**What you have to do**
Give back exactly the lines from the one with "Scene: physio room" through the one with "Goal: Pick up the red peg", inclusive, without the images.

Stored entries
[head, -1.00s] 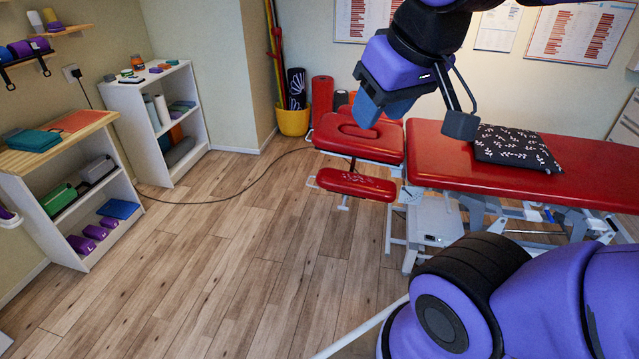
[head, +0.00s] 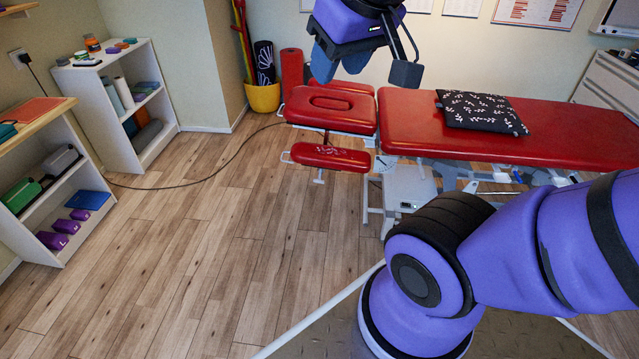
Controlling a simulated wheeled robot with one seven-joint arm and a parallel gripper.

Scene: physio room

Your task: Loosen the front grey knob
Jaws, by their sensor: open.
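The red treatment table (head: 560,137) stands at the back right, with a separate red head section (head: 345,112) at its left end. A small red armrest pad (head: 330,158) sits lower in front of the head section. A small pale round part (head: 385,163) shows under the table's left end; I cannot tell whether it is a knob. I cannot make out the grey knob. My gripper (head: 339,66) is open and empty at the top of the head view.
A black patterned pillow (head: 480,112) lies on the table. A grey box (head: 408,188) sits among the table's legs. A cable (head: 215,174) crosses the floor to the left. White shelves (head: 172,128) stand at the left.

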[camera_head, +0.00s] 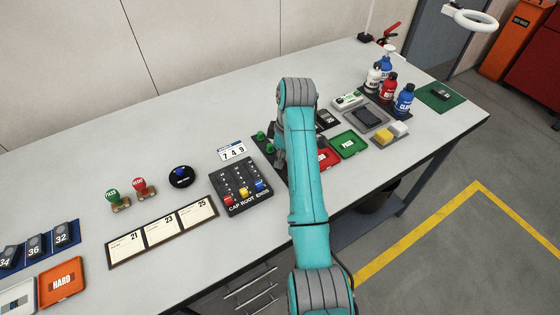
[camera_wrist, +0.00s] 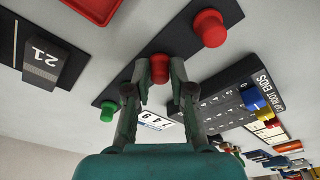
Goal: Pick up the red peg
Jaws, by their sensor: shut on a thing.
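My gripper (camera_wrist: 160,78) is shut on a red peg (camera_wrist: 160,65) in the wrist view, one finger on each side of it. The peg is over a long black strip (camera_wrist: 183,39); I cannot tell whether it is still seated there. A second red peg (camera_wrist: 209,28) stands on the strip at the upper right, and a green peg (camera_wrist: 108,110) at the lower left. In the head view, green pegs (camera_head: 261,135) show left of my gripper (camera_head: 281,158); my arm hides the red pegs.
A black CAP ROOT ENDS block (camera_head: 238,183) with coloured sliders and a 749 card (camera_head: 232,151) lie left of the arm. A green tray (camera_head: 348,144) and several bottles (camera_head: 388,88) are to the right. Stamps (camera_head: 141,187) stand on the open left part of the table.

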**Exercise solution**
Scene: physio room

Your task: Loosen the front grey knob
Jaws, by their sensor: open.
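The red treatment table (head: 560,137) stands at the back right, with a separate red head section (head: 345,112) at its left end. A small red armrest pad (head: 330,158) sits lower in front of the head section. A small pale round part (head: 385,163) shows under the table's left end; I cannot tell whether it is a knob. I cannot make out the grey knob. My gripper (head: 339,66) is open and empty at the top of the head view.
A black patterned pillow (head: 480,112) lies on the table. A grey box (head: 408,188) sits among the table's legs. A cable (head: 215,174) crosses the floor to the left. White shelves (head: 172,128) stand at the left.

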[camera_head, +0.00s] 
[camera_wrist, +0.00s] 
Goal: Pick up the red peg

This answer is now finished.